NYX Professional Makeup Can’t Stop Won’t Stop Mattifying Powder (€8.95 for 6 g at time of publication): Only compact powder without titanium dioxide. This turned out to be the only compact powder not to include titanium dioxide of all those we tested. It’s available in 12 different shades on the official NYX website, and some of them are really dark for once, which is quite rare and can be matched to a wider range of skin tones. For our tests, we chose the ‘light’ one and it suited our fair skin. Its extra-powdery texture was very easy to pick up with a brush and applied easily. We found that it mattified the complexion well, but could have been more long-lasting. Indeed, the T-zone was a little shiny at the end of the day, which didn’t allow us to include it in our main selection.

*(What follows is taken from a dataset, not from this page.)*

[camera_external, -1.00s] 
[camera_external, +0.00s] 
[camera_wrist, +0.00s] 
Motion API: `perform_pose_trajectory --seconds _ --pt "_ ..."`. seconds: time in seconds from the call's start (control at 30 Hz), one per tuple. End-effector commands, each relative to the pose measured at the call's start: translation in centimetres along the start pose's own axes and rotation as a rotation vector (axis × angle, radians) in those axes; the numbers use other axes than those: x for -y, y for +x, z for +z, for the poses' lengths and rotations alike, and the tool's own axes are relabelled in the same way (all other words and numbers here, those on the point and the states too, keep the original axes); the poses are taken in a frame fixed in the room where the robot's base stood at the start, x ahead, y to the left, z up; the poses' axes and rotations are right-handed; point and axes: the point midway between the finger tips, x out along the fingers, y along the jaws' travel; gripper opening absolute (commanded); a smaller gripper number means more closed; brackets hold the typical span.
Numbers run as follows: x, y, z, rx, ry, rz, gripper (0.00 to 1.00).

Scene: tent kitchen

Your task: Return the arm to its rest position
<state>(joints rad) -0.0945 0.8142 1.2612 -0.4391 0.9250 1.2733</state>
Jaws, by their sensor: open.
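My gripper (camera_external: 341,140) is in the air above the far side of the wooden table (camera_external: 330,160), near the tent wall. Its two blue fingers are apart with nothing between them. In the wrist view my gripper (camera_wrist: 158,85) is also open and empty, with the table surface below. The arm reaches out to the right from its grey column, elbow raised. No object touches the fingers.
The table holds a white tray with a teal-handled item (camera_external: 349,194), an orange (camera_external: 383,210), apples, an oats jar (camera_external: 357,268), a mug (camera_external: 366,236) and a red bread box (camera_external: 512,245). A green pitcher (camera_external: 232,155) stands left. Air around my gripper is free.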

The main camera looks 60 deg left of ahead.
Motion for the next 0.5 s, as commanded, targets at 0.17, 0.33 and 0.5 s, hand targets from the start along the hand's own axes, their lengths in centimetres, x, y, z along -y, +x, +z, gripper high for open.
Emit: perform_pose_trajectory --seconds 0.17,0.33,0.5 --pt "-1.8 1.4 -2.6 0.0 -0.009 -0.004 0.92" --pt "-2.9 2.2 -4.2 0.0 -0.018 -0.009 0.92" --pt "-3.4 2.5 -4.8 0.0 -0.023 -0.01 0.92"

Yves Rocher loose powder (€17.99 for 15g at time of publication): A titanium dioxide-free loose powder. Available in a single color, this powder has a fairly light, slightly pinkish tint. In our tests, it went well with our fair skin, but we doubt this will be the case for darker or more matte skins. We appreciated the presence of the puff. Especially as it’s quite practical in terms of its size and the presence of the string that lets you slip your fingers into it for a better grip. While we didn’t notice any blurring effect, it did manage to mattify our skin after the application of our BB cream, without having to apply a lot. We also found it to offer good staying power throughout the day. Finally, its composition is correct, without being perfect (contains talc), and it doesn’t contain titanium dioxide.

 

Other mattifying powders tested

NYX Professional Makeup HD Finishing Powder (€8.95 for 8 g at time of publication): Not only did this finishing powder fail to really mattify our complexion during our tests, it also didn’t last all day.

Bourjois Poudre Libre (€12.00 for 32 g at time of publication): This powder wasn’t the one that mattified the complexion the most during our tests. What’s more, it didn’t hold up well over the day, and we observed much more shine than with the other powders.